[start]
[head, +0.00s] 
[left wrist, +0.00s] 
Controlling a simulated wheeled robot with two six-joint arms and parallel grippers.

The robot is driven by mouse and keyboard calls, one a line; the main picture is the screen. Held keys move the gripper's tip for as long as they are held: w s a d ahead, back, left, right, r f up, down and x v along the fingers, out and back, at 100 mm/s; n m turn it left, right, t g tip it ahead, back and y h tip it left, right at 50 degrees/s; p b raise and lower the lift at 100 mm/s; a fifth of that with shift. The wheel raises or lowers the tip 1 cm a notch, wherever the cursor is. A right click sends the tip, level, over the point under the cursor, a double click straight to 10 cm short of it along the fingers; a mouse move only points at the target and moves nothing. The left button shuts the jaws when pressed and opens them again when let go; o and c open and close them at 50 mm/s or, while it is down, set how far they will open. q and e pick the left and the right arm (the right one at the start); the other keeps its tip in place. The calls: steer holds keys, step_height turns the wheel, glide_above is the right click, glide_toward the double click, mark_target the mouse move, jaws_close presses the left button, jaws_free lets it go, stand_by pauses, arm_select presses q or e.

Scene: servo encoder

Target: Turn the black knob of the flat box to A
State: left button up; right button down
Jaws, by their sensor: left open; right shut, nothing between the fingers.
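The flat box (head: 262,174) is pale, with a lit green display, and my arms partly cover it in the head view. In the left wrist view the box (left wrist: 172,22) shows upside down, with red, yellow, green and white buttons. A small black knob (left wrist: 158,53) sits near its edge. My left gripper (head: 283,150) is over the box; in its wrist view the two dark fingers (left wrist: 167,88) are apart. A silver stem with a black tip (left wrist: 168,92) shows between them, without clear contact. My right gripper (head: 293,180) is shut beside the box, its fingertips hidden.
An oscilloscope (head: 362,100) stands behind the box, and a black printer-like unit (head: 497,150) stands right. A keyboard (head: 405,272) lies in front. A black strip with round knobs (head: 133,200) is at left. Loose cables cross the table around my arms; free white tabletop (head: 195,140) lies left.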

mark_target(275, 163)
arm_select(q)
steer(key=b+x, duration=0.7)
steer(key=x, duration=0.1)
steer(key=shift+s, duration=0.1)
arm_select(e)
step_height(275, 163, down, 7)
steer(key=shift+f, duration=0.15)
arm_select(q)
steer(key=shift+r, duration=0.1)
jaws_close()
[end]
** Stated problem **
Transcribe the entire listing above precisely.

** Output below **
[head, +0.00s] 
[left wrist, +0.00s] 
Controlling a simulated wheeled robot with two six-joint arms and parallel grippers.

The robot is driven by mouse and keyboard calls, one a line; the main picture is the screen. Held keys move the gripper's tip for as long as they are held: w s a d ahead, back, left, right, r f up, down and x v along the fingers, out and back, at 100 mm/s; n m turn it left, right, t g tip it ahead, back and y h tip it left, right at 50 degrees/s; p b raise and lower the lift at 100 mm/s; a fifth of that with shift. The wheel raises or lowers the tip 1 cm a notch, wherever the cursor is. A right click sends the tip, level, over the point under the cursor, a double click straight to 10 cm short of it along the fingers; a mouse move only points at the target and moves nothing. The left button shuts the jaws when pressed and opens them again when let go; o and c open and close them at 50 mm/s or, while it is down, set how far they will open. q and e pick the left and the right arm (the right one at the start); the other keeps its tip in place. The calls: steer holds keys, step_height turns the wheel, glide_above is the right click, glide_toward the double click, mark_target the mouse move, jaws_close presses the left button, jaws_free lets it go, stand_by pauses, arm_select presses q or e.

Scene: servo encoder

Target: Turn the black knob of the flat box to A
State: left button up; right button down
Jaws, by their sensor: left open; right shut, nothing between the fingers.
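The flat box (head: 262,174) is pale, with a lit green display, and my arms partly cover it in the head view. In the left wrist view the box (left wrist: 172,22) shows upside down, with red, yellow, green and white buttons. A small black knob (left wrist: 158,53) sits near its edge. My left gripper (head: 283,150) is over the box; in its wrist view the two dark fingers (left wrist: 167,88) are apart. A silver stem with a black tip (left wrist: 168,92) shows between them, without clear contact. My right gripper (head: 293,180) is shut beside the box, its fingertips hidden.
An oscilloscope (head: 362,100) stands behind the box, and a black printer-like unit (head: 497,150) stands right. A keyboard (head: 405,272) lies in front. A black strip with round knobs (head: 133,200) is at left. Loose cables cross the table around my arms; free white tabletop (head: 195,140) lies left.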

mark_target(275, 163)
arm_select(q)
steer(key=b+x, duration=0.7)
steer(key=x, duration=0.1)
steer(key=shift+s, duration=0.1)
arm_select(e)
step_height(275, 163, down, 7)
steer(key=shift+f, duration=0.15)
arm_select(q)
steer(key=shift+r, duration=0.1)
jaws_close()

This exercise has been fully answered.